The woman is given a pseudonym, “Anya,” as are all the subjects who have fled their homeland due to the government’s methodical torture of LGBTQ people. Their faces are also disguised using a face-swapping effect, similar to the de-aging technology used in “The Irishman,” except with entirely different features. This is the first time a documentary has used this particular VFX technique, known as a “digital face double.” The effect is striking; it’s far easier to connect and empathize with a subject whose facial expressions you can see. A shadowy figure in the dark would hardly have done justice to these brave people sharing their painful stories.
As the film explains, the systemic cleansing of gays and lesbians began by a cruel twist of fate, when authorities discovered explicit photos of men on one man’s cell phone during a drug raid. They detained and tortured him, forcing him to reveal names of other gay men, which eventually snowballed into the humanitarian crisis of today. When asked directly about the crisis in an interview with Bryant Gumbel, Chechnya’s leader, a burly bodybuilder and Vladimir Putin shill named Ramzan Kadyrov, denies the existence of gay Chechens at all. To make matters worse, the problem is only intensifying. Having witnessed the Kremlin’s complete indifference to the Chechen crisis, the neighboring regions of Dagestan and North Ossetia have begun their own gay-cleansing campaigns.
“Welcome to Chechnya” balances its more journalistic reporting with equally compelling human stories. Alongside David Isteev is Olga Baranova, who works tirelessly running her organization’s Moscow safe house for escaped Chechens. With an asymmetrical haircut and funky glasses, she looks like someone you’d meet at any Central European lesbian bar. Extremely dedicated and no-nonsense, she has one of the film’s most eloquent lines. “Who are they now?,” Olga asks of the people in her care. “They are all refugees now.” By the film’s conclusion, we learn that Olga, along with her young son, has had to leave Russia because of her activism.
Emerging as the film’s emotional anchor is “Grisha,” a 30-year-old Russian man who was detained and tortured while working in Chechnya. Once officials learned he was not an ethnic Chechen , and therefore could more safely speak out publicly, he became an even greater target. His boyfriend, mother, sister, niece and nephew all had to go into hiding. His tearful reunion with his boyfriend after a year apart is a rare moment of joy in the otherwise bleak events. Even more arresting is a scene showing Grisha and his family, including two sweetly innocent children and an elderly woman, anxiously boarding a plane to an unidentified European country.

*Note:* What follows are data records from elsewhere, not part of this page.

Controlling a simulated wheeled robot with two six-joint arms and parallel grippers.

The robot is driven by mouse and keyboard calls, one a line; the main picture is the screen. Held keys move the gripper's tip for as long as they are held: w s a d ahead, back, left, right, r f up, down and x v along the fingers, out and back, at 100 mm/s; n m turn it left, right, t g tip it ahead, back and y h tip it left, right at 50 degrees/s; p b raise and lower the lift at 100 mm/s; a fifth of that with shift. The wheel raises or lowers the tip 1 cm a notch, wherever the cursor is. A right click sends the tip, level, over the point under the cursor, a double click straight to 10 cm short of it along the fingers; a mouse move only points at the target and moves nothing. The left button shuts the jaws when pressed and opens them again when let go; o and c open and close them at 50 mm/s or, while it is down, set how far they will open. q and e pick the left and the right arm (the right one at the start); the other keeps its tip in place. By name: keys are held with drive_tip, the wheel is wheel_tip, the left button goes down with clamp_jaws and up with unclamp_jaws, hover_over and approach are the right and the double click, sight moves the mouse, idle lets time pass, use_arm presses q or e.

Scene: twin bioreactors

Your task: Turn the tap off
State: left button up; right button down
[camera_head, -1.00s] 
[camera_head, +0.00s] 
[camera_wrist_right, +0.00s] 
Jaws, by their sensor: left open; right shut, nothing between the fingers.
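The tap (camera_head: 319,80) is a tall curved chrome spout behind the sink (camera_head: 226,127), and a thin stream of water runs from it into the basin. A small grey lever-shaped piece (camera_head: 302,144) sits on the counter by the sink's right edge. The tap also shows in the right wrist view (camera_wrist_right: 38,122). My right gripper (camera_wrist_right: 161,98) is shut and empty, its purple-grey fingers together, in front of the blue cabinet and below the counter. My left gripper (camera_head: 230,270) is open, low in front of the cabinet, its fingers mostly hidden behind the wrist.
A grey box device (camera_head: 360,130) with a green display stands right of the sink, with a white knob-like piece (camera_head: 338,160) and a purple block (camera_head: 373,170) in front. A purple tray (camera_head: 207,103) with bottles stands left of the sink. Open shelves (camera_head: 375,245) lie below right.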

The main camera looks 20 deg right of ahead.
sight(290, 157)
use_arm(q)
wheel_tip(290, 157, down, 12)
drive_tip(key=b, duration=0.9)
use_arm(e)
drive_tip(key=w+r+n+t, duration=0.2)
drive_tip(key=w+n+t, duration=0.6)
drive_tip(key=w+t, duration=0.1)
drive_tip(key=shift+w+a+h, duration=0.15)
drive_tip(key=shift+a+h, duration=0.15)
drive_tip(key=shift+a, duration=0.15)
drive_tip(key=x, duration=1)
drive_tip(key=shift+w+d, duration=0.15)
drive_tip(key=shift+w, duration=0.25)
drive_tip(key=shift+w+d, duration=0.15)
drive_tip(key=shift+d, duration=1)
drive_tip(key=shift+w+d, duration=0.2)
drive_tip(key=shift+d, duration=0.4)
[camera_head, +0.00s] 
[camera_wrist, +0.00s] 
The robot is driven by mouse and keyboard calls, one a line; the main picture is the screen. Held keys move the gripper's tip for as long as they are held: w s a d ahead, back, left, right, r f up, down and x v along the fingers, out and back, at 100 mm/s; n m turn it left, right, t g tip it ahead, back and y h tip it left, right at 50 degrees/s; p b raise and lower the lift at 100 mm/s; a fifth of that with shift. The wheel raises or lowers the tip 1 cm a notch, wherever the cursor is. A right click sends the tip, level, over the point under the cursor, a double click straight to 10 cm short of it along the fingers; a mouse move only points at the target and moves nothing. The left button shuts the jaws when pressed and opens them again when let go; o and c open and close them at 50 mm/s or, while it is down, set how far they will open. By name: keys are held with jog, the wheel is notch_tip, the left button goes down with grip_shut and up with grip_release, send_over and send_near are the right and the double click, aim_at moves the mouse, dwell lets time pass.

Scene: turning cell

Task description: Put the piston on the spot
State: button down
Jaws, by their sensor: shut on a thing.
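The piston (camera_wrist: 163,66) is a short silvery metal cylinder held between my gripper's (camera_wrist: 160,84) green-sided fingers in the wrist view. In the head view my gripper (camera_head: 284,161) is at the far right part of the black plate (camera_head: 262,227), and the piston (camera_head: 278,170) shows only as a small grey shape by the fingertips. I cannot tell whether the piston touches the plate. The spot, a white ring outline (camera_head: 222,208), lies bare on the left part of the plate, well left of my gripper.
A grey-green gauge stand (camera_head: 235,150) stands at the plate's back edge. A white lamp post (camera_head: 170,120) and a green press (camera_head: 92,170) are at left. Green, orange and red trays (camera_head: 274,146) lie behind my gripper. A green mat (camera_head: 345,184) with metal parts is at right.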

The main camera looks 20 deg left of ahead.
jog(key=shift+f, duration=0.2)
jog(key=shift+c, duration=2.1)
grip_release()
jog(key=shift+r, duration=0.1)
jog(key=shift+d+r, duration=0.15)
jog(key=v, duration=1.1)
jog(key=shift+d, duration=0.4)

Such emotionally fraught scenes are far more effective than the film’s graphic depictions of violence, which cross lines at times. France intersperses grainy found footage of attacks filmed inside Chechnya throughout the film, each more gruesome than the last. Though these images may be vital to conveying the full gravity of the situation, showing what basically amounts to snuff films without a content advisory warning feels a bit irresponsible. Even more questionable is an extended shot of one man’s bloody slit wrist after an attempted suicide, which feels wildly gratuitous if not a touch exploitative.
The face doubling technique reaches its zenith during a 2017 press conference. As “Grisha,” having finally decided to speak out publicly, reveals his true identity to be Maxim Lapunov, his real face slowly comes into focus. It’s an emotional gut-punch and a technical wonder all at once, and it pulls the entire film into focus. In that one moment, the painstaking care with which France has protected his subjects and the unimaginable bravery of these men and women is suddenly crystal clear. “Welcome to Chechnya” is a vital and urgent portrait of an unprecedented humanitarian crisis, and the world needs to hear about it.
“Welcome to Chechnya” premiered at the Sundance Film Festival on January 26. The film will debut on HBO in June 2020.